It’s almost payback time

  • 2011-02-16
  • From wire reports

RIGA - Latvia plans to refinance the proceeds from the 7.5 billion euro international loan bailout package it received by issuing eurobonds, Prime Minister Valdis Dombrovskis (Unity) said on Feb. 10, reports news agency LETA. The first international loan repayment installment is planned for 2012, and this loan will be basically refinanced with eurobond emissions, which will take place either this year or in the first half of next year, which is to be decided by the Finance Ministry, explained Dombrovskis.

Latvia has slowed down remarkably in terms of its international borrowing needs, based upon initial projections, and already in the next round of negotiations Latvia plans to propose that it will not require the entire 7.5 billion euro loan package that remains available, said Dombrovskis.
Altogether, the interest on the loans Latvia has received from the international lenders will total around 90 million lats (128.5 million euros) this year.

This year is the last year when Latvia can receive money from the international lenders, according to the original agreement, and it is currently planned that another 800 million euros will be borrowed, including 600 million euros from the International Monetary Fund and 200 million euros from the European Commission.
Latvia reached agreement on the 7.5 billion euro financial aid with the European Commission, International Monetary Fund, World Bank, European Bank for Reconstruction and Development and several European Union member states in December 2008.

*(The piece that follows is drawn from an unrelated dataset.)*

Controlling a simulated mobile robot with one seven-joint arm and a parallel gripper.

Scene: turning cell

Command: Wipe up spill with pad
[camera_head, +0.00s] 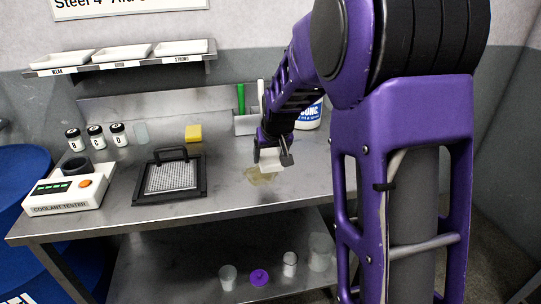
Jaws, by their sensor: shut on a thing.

The funding was made available in several installments until the end of 2011, and was meant to stabilize the financial system of Latvia, restructure the Latvian economy, improve the country’s competitiveness and counter the risks that were hindering economic development, thereby creating a solid foundation for sustainable economic growth in Latvia.

According to information on the State Treasury’s Web site, by December 2010 Latvia had received 3.0 billion lats from the international lenders, including 2.0 billion lats from the European Commission, 766.4 million lats from the IMF, 208.7 million lats from the World Bank, and the European Bank for Reconstruction and Development had invested 64.4 million lats into the subordinated and share capital of Parex bank, the collapse of which sent Latvia scurrying to find support from the lenders.